→ Exercise description:
Will you return, word for word, only the lines from the top of the data below down to and including the one with "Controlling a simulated"?

== Available data

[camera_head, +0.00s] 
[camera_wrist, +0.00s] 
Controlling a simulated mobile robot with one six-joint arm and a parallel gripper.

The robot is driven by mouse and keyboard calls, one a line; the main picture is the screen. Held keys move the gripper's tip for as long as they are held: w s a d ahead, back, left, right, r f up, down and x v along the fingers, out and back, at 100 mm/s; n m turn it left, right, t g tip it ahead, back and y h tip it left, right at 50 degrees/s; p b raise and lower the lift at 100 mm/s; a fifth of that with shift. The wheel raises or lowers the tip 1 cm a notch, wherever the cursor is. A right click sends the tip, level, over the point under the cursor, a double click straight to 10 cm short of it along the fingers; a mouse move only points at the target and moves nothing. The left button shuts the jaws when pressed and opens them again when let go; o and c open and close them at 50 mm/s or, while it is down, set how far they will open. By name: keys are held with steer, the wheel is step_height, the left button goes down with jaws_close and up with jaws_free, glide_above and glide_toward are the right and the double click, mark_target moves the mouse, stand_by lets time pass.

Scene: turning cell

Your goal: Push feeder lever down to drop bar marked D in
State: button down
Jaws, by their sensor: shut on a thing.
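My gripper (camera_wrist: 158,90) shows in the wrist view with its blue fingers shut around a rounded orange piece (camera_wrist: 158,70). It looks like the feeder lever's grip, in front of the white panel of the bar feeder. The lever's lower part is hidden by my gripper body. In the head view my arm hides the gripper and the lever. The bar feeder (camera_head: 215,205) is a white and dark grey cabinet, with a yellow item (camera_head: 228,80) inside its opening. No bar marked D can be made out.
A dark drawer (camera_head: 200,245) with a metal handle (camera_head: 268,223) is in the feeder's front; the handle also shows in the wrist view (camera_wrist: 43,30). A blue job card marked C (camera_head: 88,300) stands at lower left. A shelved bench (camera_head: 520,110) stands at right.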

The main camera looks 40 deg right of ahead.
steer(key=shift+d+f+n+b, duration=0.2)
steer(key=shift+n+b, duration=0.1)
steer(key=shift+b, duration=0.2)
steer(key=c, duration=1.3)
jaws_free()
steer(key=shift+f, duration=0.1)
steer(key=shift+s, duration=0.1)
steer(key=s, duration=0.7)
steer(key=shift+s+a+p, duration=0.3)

====

→ Answer for this exercise:
[camera_head, +0.00s] 
[camera_wrist, +0.00s] 
Controlling a simulated mobile robot with one six-joint arm and a parallel gripper.

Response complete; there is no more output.